What you should do »
Single out the lines that include the word "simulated". Copy them.

Robot episode rows »
+++++
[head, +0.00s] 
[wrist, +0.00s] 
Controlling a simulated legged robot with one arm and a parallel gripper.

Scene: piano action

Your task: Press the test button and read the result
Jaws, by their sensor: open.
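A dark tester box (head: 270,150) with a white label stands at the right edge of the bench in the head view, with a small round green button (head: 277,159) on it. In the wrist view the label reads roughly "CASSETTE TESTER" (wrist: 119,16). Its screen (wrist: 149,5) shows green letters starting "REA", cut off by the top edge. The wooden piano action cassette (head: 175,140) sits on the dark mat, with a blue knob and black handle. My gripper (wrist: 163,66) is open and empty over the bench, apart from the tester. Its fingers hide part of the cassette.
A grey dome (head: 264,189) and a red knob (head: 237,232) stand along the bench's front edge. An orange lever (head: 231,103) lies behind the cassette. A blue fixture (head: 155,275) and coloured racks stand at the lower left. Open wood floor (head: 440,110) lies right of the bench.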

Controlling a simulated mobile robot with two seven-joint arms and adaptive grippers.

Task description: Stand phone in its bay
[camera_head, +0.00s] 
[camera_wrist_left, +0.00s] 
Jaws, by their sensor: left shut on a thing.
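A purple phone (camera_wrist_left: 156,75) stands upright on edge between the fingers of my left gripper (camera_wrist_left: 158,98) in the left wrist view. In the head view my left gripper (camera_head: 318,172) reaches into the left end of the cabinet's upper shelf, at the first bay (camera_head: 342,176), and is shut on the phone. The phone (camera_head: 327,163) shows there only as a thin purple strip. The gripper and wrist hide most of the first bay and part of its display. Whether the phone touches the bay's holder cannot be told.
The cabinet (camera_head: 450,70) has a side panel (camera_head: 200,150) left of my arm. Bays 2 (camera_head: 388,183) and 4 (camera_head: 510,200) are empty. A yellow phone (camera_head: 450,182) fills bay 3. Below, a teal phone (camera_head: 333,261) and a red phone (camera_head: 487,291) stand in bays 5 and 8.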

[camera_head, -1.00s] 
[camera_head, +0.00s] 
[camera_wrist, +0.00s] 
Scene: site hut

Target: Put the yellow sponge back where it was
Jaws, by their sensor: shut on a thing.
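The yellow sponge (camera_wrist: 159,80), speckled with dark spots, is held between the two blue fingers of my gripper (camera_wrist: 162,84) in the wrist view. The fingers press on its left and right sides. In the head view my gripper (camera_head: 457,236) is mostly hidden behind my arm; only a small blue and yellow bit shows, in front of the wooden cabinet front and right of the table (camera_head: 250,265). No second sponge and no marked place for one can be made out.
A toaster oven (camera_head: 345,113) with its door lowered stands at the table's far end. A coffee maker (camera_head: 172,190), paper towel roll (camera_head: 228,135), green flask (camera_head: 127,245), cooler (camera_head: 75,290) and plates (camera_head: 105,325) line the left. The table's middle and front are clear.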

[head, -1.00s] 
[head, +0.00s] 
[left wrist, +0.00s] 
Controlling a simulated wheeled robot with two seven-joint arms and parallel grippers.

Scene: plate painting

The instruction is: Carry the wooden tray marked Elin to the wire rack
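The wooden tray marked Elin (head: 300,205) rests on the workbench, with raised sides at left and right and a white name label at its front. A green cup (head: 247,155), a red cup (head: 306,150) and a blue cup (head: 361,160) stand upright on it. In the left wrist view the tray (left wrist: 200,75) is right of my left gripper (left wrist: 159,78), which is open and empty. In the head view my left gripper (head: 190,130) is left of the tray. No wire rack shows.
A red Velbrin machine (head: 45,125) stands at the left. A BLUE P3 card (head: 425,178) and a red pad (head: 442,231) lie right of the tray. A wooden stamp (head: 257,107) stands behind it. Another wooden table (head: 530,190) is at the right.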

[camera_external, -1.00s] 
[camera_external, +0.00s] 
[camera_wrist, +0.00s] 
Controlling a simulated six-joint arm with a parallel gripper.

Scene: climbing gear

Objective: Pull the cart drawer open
+++++
Complete output »
Controlling a simulated legged robot with one arm and a parallel gripper.
Controlling a simulated mobile robot with two seven-joint arms and adaptive grippers.
Controlling a simulated wheeled robot with two seven-joint arms and parallel grippers.
Controlling a simulated six-joint arm with a parallel gripper.

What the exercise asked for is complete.